Facing Donor Pressure, Bush Campaign Begins Downsizing
There’s a firesale happening at Bush headquarters in Miami, almost everything must go to make way for campaign budget-cuts brought on by donor pressure to reduce costs. Bush’s team is calling the cuts “strategic” so they can put more effort into states, such as New Hampshire, where Bush is holding onto a third place lead according to the RealClearPolitcs average.
Report from Bloomberg:
Jeb Bush, once a front-runner for the Republican presidential nomination, is slashing pay across the board for his struggling campaign as he attempts to regain traction just 100 days before the party’s first nominating contest.
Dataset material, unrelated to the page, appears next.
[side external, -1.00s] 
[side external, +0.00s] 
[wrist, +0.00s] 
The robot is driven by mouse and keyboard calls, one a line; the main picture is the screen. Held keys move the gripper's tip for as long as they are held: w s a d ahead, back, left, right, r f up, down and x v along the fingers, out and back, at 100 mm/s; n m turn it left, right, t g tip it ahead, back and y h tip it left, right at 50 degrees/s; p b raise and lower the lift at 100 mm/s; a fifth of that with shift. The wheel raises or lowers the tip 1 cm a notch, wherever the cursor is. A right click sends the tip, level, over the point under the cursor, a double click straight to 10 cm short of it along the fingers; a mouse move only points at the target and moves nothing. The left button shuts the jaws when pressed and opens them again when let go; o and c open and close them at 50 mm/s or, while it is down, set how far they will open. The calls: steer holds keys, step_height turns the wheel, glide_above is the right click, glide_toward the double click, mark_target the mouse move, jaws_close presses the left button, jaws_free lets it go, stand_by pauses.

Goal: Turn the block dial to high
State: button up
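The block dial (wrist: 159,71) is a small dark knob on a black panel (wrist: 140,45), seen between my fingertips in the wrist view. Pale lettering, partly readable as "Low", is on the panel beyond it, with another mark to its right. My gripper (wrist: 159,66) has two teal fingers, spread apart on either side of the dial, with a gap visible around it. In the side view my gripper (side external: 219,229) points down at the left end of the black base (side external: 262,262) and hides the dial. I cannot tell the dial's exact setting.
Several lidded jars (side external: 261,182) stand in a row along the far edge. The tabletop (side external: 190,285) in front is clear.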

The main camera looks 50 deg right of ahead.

The campaign is removing some senior staff from the payroll, parting ways with some consultants, and downsizing its Miami headquarters to save more than $1 million per month and cut payroll by 40 percent this week, according to Bush campaign officials who requested anonymity to speak about internal changes. Senior leadership positions remain unchanged.
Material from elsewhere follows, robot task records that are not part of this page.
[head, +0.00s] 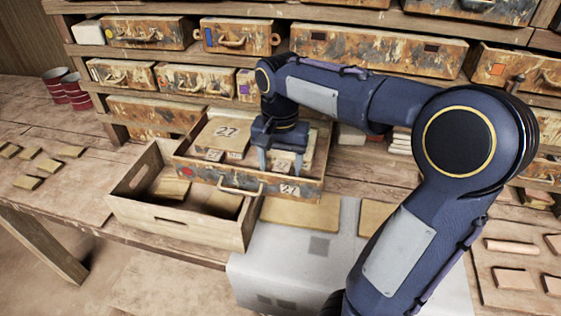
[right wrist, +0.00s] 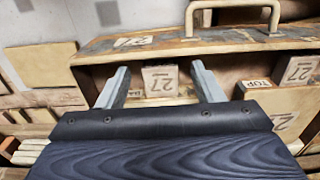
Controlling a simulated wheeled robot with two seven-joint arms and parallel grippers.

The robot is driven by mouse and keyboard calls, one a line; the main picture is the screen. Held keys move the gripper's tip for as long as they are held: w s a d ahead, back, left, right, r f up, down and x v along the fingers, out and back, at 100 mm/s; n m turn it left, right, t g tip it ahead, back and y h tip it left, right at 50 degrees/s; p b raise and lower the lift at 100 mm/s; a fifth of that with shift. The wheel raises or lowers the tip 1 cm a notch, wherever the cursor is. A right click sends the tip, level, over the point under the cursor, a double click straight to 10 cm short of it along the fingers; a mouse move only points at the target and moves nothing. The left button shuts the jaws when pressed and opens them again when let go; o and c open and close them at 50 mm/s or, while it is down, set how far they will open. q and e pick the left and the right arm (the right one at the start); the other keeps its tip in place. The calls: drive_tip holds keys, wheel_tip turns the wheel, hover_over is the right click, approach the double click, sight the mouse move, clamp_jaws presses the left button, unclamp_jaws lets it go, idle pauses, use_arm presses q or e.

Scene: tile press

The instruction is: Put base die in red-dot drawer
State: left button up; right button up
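The red-dot drawer (head: 205,175) is pulled out, with a red dot and a handle on its front and a 27 label at the front's right end. My right gripper (head: 281,168) reaches down into its right part. In the right wrist view the gripper (right wrist: 162,88) is open, its fingers apart on either side of a pale block marked 27 (right wrist: 160,78). A partly hidden label beginning "BA" shows beside that block, which appears to be the base die, inside the drawer. Gaps show between block and fingers. My left gripper is not in view.
A large plate marked 27 (head: 227,131) and small blocks, one labelled TOP (right wrist: 258,84), lie in the drawer's left part. An open wooden crate (head: 180,221) stands close to the drawer's front left. Shelf drawers (head: 380,52) stand behind.

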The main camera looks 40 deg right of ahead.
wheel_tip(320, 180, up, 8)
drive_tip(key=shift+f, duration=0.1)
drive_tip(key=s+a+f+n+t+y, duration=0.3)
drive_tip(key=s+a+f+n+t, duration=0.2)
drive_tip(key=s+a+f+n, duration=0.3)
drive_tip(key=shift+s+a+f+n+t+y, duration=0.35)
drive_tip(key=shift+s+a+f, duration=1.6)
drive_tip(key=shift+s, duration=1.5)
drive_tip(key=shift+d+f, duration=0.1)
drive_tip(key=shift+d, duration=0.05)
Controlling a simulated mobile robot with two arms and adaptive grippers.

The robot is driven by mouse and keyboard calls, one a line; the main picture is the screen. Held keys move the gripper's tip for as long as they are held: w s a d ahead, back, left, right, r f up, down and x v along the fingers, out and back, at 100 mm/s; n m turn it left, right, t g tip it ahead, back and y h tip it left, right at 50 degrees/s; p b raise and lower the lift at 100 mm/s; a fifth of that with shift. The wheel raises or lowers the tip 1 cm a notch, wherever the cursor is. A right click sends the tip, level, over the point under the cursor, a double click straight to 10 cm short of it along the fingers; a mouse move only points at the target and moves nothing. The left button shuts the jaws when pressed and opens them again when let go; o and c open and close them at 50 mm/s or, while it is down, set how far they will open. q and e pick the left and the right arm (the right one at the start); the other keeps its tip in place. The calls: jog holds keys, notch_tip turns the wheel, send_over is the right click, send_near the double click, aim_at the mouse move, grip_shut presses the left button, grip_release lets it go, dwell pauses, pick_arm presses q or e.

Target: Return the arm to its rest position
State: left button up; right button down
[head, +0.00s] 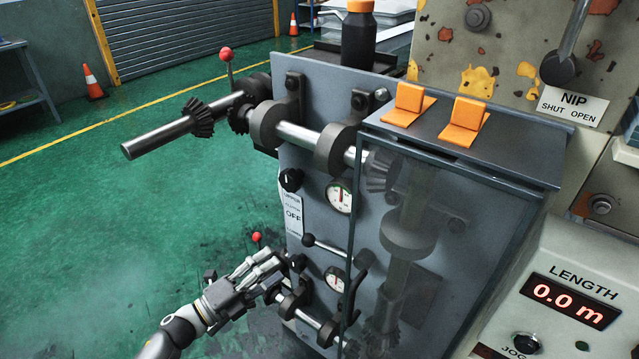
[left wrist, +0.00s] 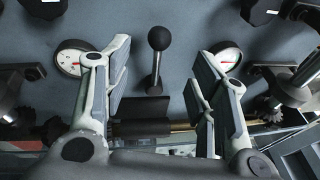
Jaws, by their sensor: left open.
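My left gripper (head: 268,268) is in front of the lower part of the grey machine panel (head: 318,110), at the end of my left arm. Its two fingers stand apart with nothing held between them, as the left wrist view (left wrist: 163,62) shows. A lever with a black ball knob (head: 309,240) sticks out of the panel just above and right of the gripper. In the left wrist view the lever (left wrist: 158,40) appears between the fingers, and I see no contact. My right gripper is not in view.
Shafts with bevel gears (head: 203,118) jut left from the panel. Red-knobbed levers (head: 226,54) and round gauges (head: 340,196) are close by. A clear guard (head: 440,240) stands to the right. A counter (head: 568,300) reads 0.0 m. The green floor (head: 120,210) at left is open.

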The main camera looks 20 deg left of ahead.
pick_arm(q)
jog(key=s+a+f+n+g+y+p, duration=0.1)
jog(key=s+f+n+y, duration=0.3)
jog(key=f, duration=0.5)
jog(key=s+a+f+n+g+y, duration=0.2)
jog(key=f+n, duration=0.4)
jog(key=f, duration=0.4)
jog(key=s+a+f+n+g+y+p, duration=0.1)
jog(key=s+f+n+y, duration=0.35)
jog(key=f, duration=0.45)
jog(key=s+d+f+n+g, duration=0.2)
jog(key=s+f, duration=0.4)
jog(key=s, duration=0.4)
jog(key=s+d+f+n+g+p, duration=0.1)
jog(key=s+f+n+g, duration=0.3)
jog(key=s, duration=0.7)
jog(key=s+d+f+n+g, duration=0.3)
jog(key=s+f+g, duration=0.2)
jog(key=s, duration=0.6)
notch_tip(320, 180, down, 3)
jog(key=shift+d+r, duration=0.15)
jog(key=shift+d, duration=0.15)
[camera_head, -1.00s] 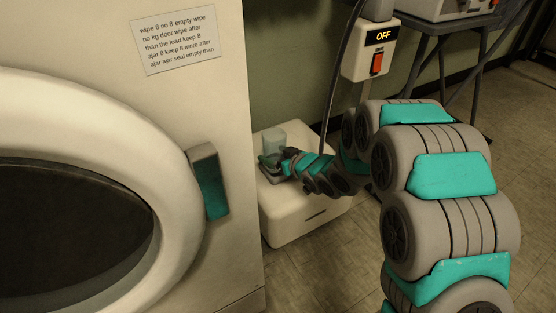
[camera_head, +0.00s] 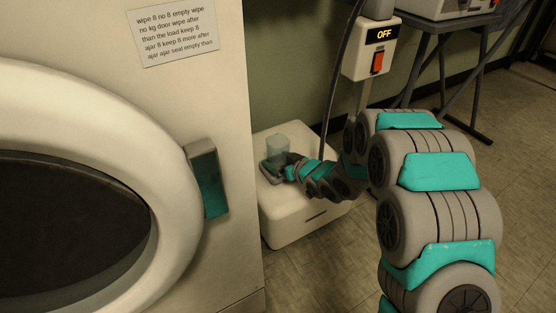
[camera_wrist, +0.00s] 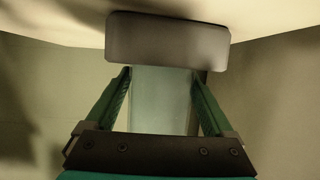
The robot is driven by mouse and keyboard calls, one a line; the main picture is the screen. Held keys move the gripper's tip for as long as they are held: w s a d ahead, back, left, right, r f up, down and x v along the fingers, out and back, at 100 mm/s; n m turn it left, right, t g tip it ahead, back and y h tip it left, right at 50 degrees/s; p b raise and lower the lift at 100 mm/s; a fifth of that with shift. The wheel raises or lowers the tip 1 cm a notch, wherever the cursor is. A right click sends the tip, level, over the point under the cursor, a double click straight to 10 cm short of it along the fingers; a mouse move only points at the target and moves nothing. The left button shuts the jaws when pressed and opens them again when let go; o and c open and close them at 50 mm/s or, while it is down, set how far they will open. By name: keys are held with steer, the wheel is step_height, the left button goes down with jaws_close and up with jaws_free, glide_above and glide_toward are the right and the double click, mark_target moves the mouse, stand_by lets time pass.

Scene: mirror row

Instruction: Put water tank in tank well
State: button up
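The water tank (camera_head: 278,146) is a pale, translucent block, upright over the white floor unit (camera_head: 290,228). My gripper (camera_head: 277,168) is low around the tank, just above the unit's top. In the wrist view, the tank (camera_wrist: 161,98) is between the two green fingers of my gripper (camera_wrist: 160,82), which press close on its sides. A grey rounded slab (camera_wrist: 167,41) crosses the tank's far end there; I cannot tell whether it belongs to the tank or the unit. I cannot make out the well's opening, or whether the tank's bottom is inside it.
A large white machine with a round dark door (camera_head: 70,225) and a handle (camera_head: 207,180) stands close on the left. A switch box reading OFF (camera_head: 370,48) is behind the unit. A grey stand (camera_head: 440,70) is at back right. Floor at right is clear.

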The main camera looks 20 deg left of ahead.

The campaign is also cutting back 45 percent of its budget, except for dollars earmarked for TV advertising and spending for voter contacts, such as phone calls and mailers. Some senior-level staff and consultants will continue to work with the campaign on a volunteer basis, while other junior-level consultants, primarily in finance but including other areas, will be let go, the officials said. The officials declined to say who would be removed from the payroll or provide an exact dollar figure for the savings. (A summary of the changes, provided to Bloomberg Politics by the campaign, is posted here.)
Bush’s advisers, under pressure from their donors and from falling and stagnant poll numbers, have been discussing ways to retool the campaign in recent days, and came to the conclusion that a course correction was essential. While recent tangles with Donald Trump have energized the campaign, Bush’s senior team recognized a more fundamental set of changes was required that didn’t involve dealing directly with the party’s surprising—and surprisingly durable—front-runner. [Emphasis added]
I think the last sentence I highlighted is the takeaway from this story, that Donald Trump is starving the Bush campaign of money, attention, and voter support. Prior to Trump entering the race, Bush was sitting atop the average of many polls and in a fairly strong position. However, in recent months, especially following the first two Republican debates, Bush’s numbers have gone soft and Trump has maintained a lead longer than any Republican consultant or strategist believed he would.
Efforts to attack Trump have largely failed to yield anything but embarrassment for the Bush campaign on several fronts. They’ve been unable to win the boxing match, so they’re going to retool and take a different course.
These moves are an acknowledgment that Bush is not the frontrunner, and hasn’t been for months. They’re now running a leaner, come-from-behind campaign to focus on the primary contests and ignore the national conversation. Bush says he’s in it for the “long haul“, which I absolutely believe. He’s got enough money to keep the campaign going all the way to the primaries.